The problem with most devices designed for the average person is that they are designed by engineers working for companies that are trying to sell applications. As a result, just about every device we use these days presents us with an application-centric view of the world. The problem with that approach is that people think in terms of sets of data, especially when it comes to accessing services on the Web.
One small company trying to turn the user-interface construct as we know it today is ExB Communications Systems GmbH, which launched a beta version of a new user interface environment for Google Android devices at the Mobile World Congress conference this week.

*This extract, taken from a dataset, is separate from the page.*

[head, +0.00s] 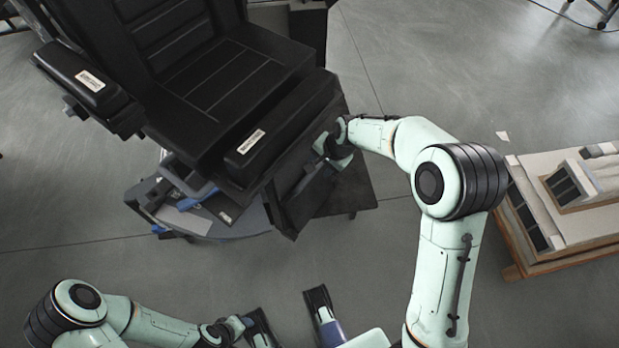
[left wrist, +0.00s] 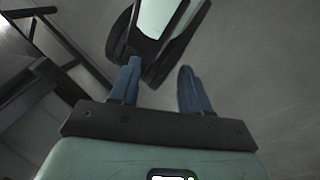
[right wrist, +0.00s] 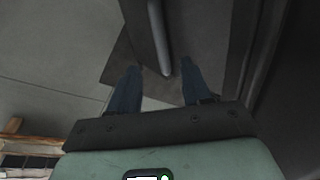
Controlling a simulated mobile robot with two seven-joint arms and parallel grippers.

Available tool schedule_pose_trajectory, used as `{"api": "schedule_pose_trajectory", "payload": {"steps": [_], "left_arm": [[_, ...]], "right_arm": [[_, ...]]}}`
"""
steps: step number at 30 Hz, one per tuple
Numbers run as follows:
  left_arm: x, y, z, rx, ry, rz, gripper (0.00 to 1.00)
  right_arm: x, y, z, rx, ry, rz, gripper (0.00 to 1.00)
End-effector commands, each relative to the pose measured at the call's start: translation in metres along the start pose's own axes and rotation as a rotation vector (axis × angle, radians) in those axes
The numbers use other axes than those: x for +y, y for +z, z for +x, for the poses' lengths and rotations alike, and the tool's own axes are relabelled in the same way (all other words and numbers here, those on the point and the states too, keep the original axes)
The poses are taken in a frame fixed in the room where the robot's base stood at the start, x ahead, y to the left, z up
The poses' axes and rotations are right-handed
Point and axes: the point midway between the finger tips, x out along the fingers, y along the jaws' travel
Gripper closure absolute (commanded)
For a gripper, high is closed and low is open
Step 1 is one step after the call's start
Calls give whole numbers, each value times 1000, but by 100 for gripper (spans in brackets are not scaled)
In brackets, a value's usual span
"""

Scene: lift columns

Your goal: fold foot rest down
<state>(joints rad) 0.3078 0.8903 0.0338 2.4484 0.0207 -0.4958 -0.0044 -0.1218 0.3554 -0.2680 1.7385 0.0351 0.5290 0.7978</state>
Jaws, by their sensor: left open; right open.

According to Dr. Ramin Assadollahi, CEO of ExB, the petitpetit (PTPT) environment works by allowing users to aggregate related applications and services. For example, all services related to business intelligence are grouped under one tab, while another tab might be used for making reservations. Assadollahi says that ExB is trying to change the traditional end user paradigm to better reflect how people actually use devices, especially mobile computing devices that are routinely used to access ecosystems of knowledge that reside in the cloud that continuously stream data.
This information-centric rather than application-centric approach, says Assadollahi, ultimately makes people more productive because it better reflects the way they actually work.
Obviously, trying to market a new user interface in the face of mobile computing vendors that will spend millions promoting their own user experiences is going to be a tough challenge. But that challenge doesn't make ExB any less right about the state of the end user computing experience today. And given the fact that the Google Android operating system is an open environment, it is possible that end users or even the companies they work with may want to start customizing mobile computing devices in ways that Assadollahi describes as "smart home screens" that are personalized to their specific requirements.